What to work on:
Any pictures in the records below must be left out when you repeat the lines from the line containing "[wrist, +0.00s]" through the line containing "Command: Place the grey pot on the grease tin" exactly.

Recorded robot episodes
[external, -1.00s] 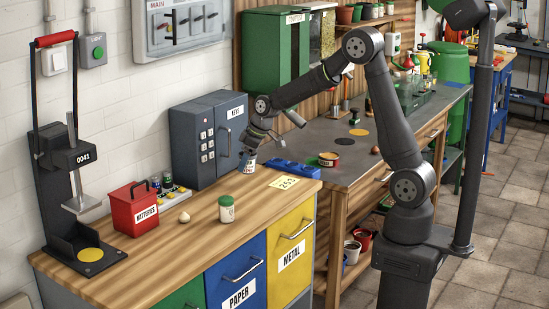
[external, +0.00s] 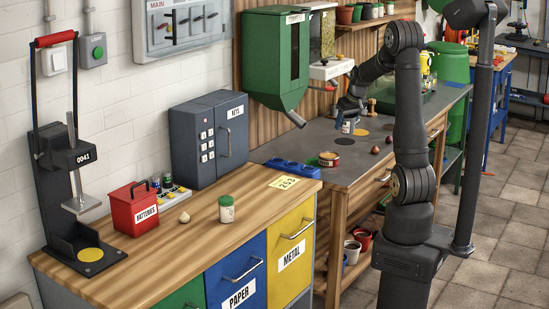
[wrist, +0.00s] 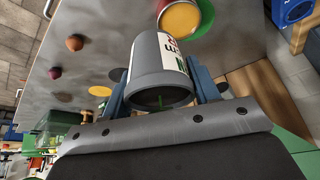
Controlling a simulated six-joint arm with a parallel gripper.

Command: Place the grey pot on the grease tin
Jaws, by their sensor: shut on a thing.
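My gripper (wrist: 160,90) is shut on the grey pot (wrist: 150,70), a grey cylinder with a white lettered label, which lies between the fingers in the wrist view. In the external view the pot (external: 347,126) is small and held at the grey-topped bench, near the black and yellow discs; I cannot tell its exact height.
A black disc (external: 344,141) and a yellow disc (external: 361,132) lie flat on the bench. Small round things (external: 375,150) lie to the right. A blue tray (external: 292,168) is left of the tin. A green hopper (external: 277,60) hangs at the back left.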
---
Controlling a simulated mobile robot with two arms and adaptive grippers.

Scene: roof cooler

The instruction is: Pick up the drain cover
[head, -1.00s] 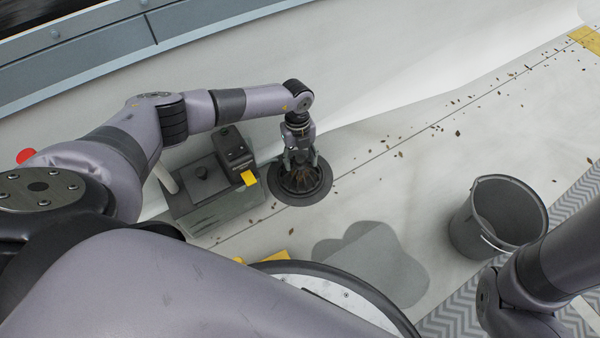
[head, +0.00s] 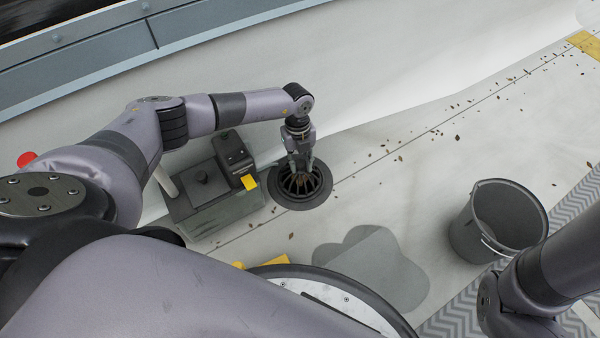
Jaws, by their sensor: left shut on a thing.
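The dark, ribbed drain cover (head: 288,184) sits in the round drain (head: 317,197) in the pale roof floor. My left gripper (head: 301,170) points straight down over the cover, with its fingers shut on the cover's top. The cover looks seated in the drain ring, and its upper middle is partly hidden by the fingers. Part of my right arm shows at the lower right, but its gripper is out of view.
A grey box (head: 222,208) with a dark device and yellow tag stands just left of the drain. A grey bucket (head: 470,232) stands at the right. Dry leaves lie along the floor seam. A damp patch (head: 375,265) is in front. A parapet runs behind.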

Correct result:
[wrist, +0.00s] 
Controlling a simulated six-joint arm with a parallel gripper.

Command: Place the grey pot on the grease tin

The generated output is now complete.